WHAT TO DO —
Look through the material below and copy exactly the lines from the line with "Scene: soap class" to the line with "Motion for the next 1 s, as", those two lines included.

····················

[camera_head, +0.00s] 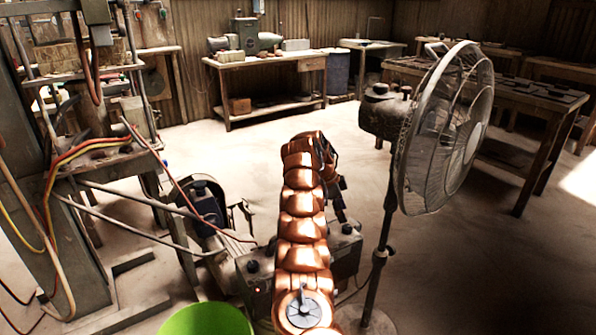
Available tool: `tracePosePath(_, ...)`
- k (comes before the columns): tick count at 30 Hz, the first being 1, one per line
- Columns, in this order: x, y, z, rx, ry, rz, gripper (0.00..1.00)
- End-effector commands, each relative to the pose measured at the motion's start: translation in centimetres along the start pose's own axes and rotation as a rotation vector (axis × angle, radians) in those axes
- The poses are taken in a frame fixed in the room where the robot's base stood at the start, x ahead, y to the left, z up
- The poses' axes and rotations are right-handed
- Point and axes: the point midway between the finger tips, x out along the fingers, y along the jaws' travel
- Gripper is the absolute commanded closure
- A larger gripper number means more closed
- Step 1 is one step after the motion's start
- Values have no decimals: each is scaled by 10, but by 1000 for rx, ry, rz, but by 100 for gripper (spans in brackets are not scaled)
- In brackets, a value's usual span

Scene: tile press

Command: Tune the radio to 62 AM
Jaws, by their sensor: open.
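I cannot make out a radio or its dial anywhere in the head view. My copper-coloured arm rises from the bottom middle and bends over at its top. My dark gripper (340,212) hangs down on the right of the arm, small and partly hidden by it. It is open, with nothing visible in it, in front of a machine and left of the fan pole.
A standing fan (445,130) is close on the right. A press with hoses (75,200) fills the left. A motor unit (205,205) and a green bucket (205,320) stand low. Benches (265,62) line the back; the floor (235,150) between is clear.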

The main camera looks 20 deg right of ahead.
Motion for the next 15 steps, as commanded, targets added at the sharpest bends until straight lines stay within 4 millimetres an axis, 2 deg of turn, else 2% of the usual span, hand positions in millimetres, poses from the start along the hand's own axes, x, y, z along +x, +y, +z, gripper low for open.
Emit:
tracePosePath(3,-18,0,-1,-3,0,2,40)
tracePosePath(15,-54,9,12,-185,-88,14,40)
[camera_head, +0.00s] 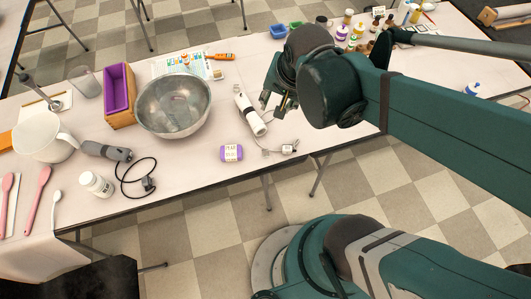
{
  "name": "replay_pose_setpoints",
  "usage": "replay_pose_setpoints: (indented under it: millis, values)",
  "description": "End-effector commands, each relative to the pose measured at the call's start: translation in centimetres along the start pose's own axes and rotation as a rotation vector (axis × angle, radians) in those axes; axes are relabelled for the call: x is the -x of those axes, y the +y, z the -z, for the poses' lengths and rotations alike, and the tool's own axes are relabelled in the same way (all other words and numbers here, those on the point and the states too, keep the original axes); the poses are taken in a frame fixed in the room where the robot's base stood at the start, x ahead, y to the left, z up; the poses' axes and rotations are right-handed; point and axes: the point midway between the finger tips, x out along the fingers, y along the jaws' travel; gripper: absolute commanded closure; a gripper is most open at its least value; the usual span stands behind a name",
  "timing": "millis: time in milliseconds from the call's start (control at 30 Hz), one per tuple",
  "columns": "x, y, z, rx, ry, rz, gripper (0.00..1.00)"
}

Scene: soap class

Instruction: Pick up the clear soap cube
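I cannot make out a clear soap cube for certain. The metal bowl (198,124) on the table has faint, pale shapes inside, and I cannot tell whether they are soap or reflections. A purple wrapped bar with a white label (231,153) lies near the table's front edge. My gripper (273,104) is above the table, right of the bowl and beside a white stick blender. Its two fingers show apart, pointing down, with nothing visible between them. My arm hides part of the table behind it.
A wooden box with a purple liner (119,90) stands left of the bowl. A white pot (42,137), a grey hand blender (105,151) with its cord and a white bottle (96,184) are at left. The white stick blender (249,113) lies near my gripper. Several bottles stand at back right.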

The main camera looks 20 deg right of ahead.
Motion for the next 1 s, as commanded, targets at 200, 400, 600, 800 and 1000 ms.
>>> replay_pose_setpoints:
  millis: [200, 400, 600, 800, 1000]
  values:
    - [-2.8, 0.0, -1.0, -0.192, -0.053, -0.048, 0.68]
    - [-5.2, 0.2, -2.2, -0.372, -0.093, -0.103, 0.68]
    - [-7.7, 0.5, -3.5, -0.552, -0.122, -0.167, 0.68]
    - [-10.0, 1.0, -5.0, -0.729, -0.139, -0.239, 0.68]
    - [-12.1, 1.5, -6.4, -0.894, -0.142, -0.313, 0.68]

····················

RESULT OF THE EXERCISE —
Scene: soap class

Instruction: Pick up the clear soap cube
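I cannot make out a clear soap cube for certain. The metal bowl (198,124) on the table has faint, pale shapes inside, and I cannot tell whether they are soap or reflections. A purple wrapped bar with a white label (231,153) lies near the table's front edge. My gripper (273,104) is above the table, right of the bowl and beside a white stick blender. Its two fingers show apart, pointing down, with nothing visible between them. My arm hides part of the table behind it.
A wooden box with a purple liner (119,90) stands left of the bowl. A white pot (42,137), a grey hand blender (105,151) with its cord and a white bottle (96,184) are at left. The white stick blender (249,113) lies near my gripper. Several bottles stand at back right.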

The main camera looks 20 deg right of ahead.
Motion for the next 1 s, as commanded, targets at 200, 400, 600, 800 and 1000 ms.

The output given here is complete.